> **Written task**
Leaving out every picture, quote the data below exactly as it appears.

--- begin Record list ---

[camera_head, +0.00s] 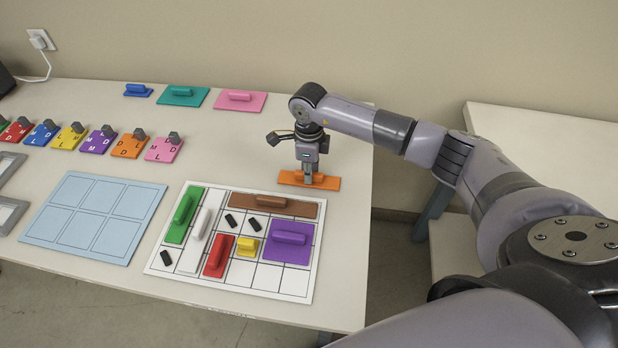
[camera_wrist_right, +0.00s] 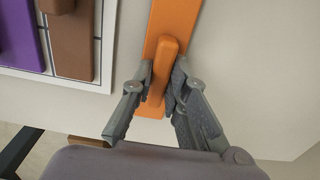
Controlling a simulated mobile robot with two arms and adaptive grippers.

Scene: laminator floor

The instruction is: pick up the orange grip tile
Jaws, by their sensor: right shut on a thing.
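The orange grip tile (camera_head: 328,183) is a flat orange rectangle with a raised handle, at the right part of the table, just beyond the white grid board. My right gripper (camera_head: 308,178) is above it, pointing down. In the right wrist view the orange grip tile (camera_wrist_right: 178,22) runs up from the middle, and the fingers of my right gripper (camera_wrist_right: 160,88) are shut on its handle, one on each side. The tile looks to be at or very near the table surface; I cannot tell whether it touches. My left gripper is not in view.
The white grid board (camera_head: 232,282) holds green, white, red, yellow, purple and brown tiles and several small black pieces. A light blue board (camera_head: 95,215) lies left of it. Blue, teal (camera_head: 184,96) and pink tiles lie at the back. Lettered tiles (camera_head: 130,145) stand in a row at left.

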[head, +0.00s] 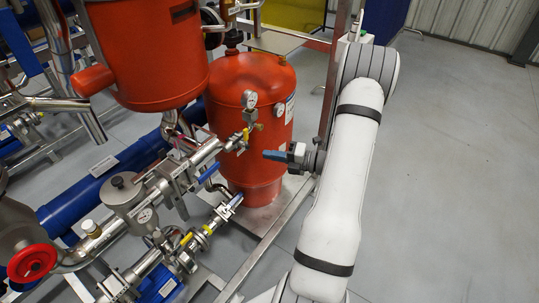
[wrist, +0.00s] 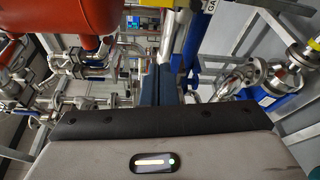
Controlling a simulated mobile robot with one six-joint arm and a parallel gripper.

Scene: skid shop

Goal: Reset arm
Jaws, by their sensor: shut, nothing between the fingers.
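My gripper (head: 268,154) has blue fingers and points left in the head view, in front of the lower orange tank (head: 262,150) as the camera sees it. It is shut and empty. I cannot tell its exact distance from the tank. In the wrist view the dark blue fingers (wrist: 166,84) lie side by side at the centre, beyond the black edge of my wrist housing. My white arm is bent at the upper right and comes down the right part of the head view.
A second orange tank (head: 150,50) hangs at upper left. Steel pipes, gauges and valves fill the left, with a red handwheel (head: 32,263) and a blue cylinder (head: 110,178). A steel frame rail (head: 262,246) borders the skid. Grey floor (head: 460,170) on the right is clear.

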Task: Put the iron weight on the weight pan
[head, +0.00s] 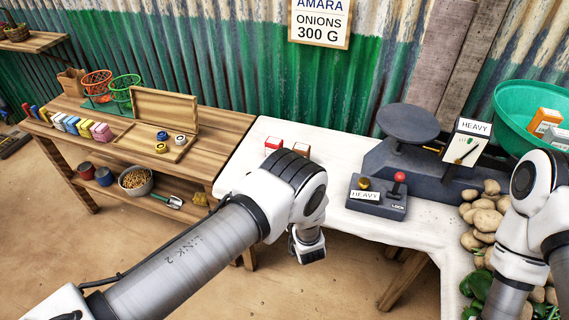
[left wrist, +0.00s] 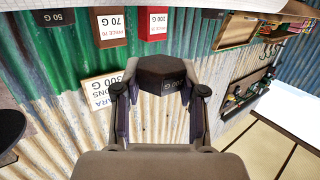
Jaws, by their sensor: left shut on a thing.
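The iron weight (left wrist: 160,75) is a dark, many-sided block with a white gram marking, partly readable. In the left wrist view my left gripper (left wrist: 158,100) is shut on it, one finger at each side, held up in front of the corrugated wall. In the head view my left forearm and wrist hide the weight and the fingers. The weight pan (head: 407,122) appears to be the bare, dark round plate on the grey balance. A dark disc at the left edge of the wrist view (left wrist: 8,135) looks like the same plate. My right arm shows at the right; its gripper is out of view.
A lock box (head: 378,198) with a red knob and HEAVY label stands before the balance. A HEAVY sign (head: 473,128) and green basin (head: 520,105) are right. A red 100 G box (left wrist: 151,22) and brown 70 G box (left wrist: 111,27) sit on the white table (head: 253,160).

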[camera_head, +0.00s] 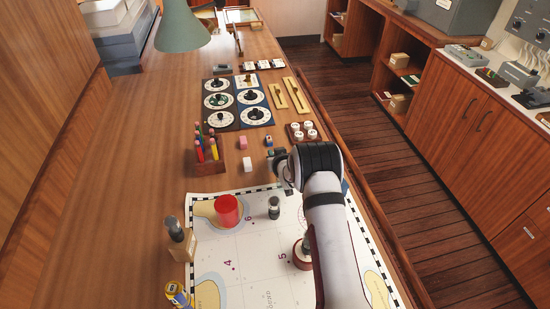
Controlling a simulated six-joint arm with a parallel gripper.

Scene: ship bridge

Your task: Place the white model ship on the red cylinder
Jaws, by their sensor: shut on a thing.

--- end Record list ---

> **Task result**
[camera_head, +0.00s] 
[camera_wrist_right, +0.00s] 
Controlling a simulated mobile robot with two arms and adaptive grippers.

Scene: laminator floor

The instruction is: pick up the orange grip tile
Jaws, by their sensor: right shut on a thing.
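The orange grip tile (camera_head: 328,183) is a flat orange rectangle with a raised handle, at the right part of the table, just beyond the white grid board. My right gripper (camera_head: 308,178) is above it, pointing down. In the right wrist view the orange grip tile (camera_wrist_right: 178,22) runs up from the middle, and the fingers of my right gripper (camera_wrist_right: 160,88) are shut on its handle, one on each side. The tile looks to be at or very near the table surface; I cannot tell whether it touches. My left gripper is not in view.
The white grid board (camera_head: 232,282) holds green, white, red, yellow, purple and brown tiles and several small black pieces. A light blue board (camera_head: 95,215) lies left of it. Blue, teal (camera_head: 184,96) and pink tiles lie at the back. Lettered tiles (camera_head: 130,145) stand in a row at left.

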[head, +0.00s] 
[wrist, +0.00s] 
Controlling a simulated mobile robot with one six-joint arm and a parallel gripper.

Scene: skid shop

Goal: Reset arm
Jaws, by their sensor: shut, nothing between the fingers.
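My gripper (head: 268,154) has blue fingers and points left in the head view, in front of the lower orange tank (head: 262,150) as the camera sees it. It is shut and empty. I cannot tell its exact distance from the tank. In the wrist view the dark blue fingers (wrist: 166,84) lie side by side at the centre, beyond the black edge of my wrist housing. My white arm is bent at the upper right and comes down the right part of the head view.
A second orange tank (head: 150,50) hangs at upper left. Steel pipes, gauges and valves fill the left, with a red handwheel (head: 32,263) and a blue cylinder (head: 110,178). A steel frame rail (head: 262,246) borders the skid. Grey floor (head: 460,170) on the right is clear.

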Task: Put the iron weight on the weight pan
[head, +0.00s] 
[left wrist, +0.00s] 
Jaws, by their sensor: left shut on a thing.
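The iron weight (left wrist: 160,75) is a dark, many-sided block with a white gram marking, partly readable. In the left wrist view my left gripper (left wrist: 158,100) is shut on it, one finger at each side, held up in front of the corrugated wall. In the head view my left forearm and wrist hide the weight and the fingers. The weight pan (head: 407,122) appears to be the bare, dark round plate on the grey balance. A dark disc at the left edge of the wrist view (left wrist: 8,135) looks like the same plate. My right arm shows at the right; its gripper is out of view.
A lock box (head: 378,198) with a red knob and HEAVY label stands before the balance. A HEAVY sign (head: 473,128) and green basin (head: 520,105) are right. A red 100 G box (left wrist: 151,22) and brown 70 G box (left wrist: 111,27) sit on the white table (head: 253,160).

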[camera_head, +0.00s] 
Controlling a simulated six-joint arm with a parallel gripper.

Scene: ship bridge

Your task: Place the white model ship on the red cylinder
Jaws, by their sensor: shut on a thing.

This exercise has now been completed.